I’m not sure what “the book” that everyone is referring to is, but neither conventional wisdom nor any actual, reputable poker book advocates playing transparently at a poker table. You vary the way you play based on how everyone else is playing and to keep from being predictable.
Plus, slow playing is not an unheard of or unconventional tactic. In fact, the reason many poker books generally advise against it is that people do it too often.
Baroque, “by the book” is
Baroque, “by the book” is actually a misnomer that means “by the numbers”. A player who flops three of a kind is making a statistically smart move by betting big, thus preventing his opponents from catching a straight or a flush or a bigger hand (which is exactly what happened when I failed to bet big on my three eights in the story above).

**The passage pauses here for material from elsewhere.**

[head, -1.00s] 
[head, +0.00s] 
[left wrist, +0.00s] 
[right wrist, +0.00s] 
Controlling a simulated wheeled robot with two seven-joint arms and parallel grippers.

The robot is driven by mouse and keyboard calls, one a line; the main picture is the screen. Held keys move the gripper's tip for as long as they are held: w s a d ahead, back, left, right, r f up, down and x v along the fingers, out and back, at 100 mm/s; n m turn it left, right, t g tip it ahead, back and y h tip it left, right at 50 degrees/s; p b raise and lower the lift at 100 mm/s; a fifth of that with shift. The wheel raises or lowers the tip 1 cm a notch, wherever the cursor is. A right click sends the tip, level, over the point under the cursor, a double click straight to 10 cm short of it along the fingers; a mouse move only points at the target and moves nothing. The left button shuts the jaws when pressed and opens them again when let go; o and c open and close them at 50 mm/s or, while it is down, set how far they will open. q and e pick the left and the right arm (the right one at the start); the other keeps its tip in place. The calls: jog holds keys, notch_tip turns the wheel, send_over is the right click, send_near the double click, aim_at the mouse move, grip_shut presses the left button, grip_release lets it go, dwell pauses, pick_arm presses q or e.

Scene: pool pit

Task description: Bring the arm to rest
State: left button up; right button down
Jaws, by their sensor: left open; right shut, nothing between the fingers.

I agree that most actual books encourage players to mix it up. That’s exactly my point. A conformist, “by the book” approach to poker is obviously self-defeating, and yet if you sit at a poker table today I bet you will hear a lot of the same kind of “me too” rules-based betting that I describe. It’s amazing to me as well.
I know the tale above is
I know the tale above is about the hands played but rather than “frat-boy”: “His hair had so much mousse, the lights reflected it giving a halo effect. The brand-of-the-month swiss chronometer and the Cohiba cigar in the pocket of the sports shirt that cost the price of a rack of discount t-shirts completed the image of a man projecting an image, a man so alone and uncomfortable with himself, that the uniform said what the absent frat pin would have.”
There could be descriptions of the other players.
This is only a suggestion.
Sometimes the cookie-cutter stereotypes work best in flash fiction.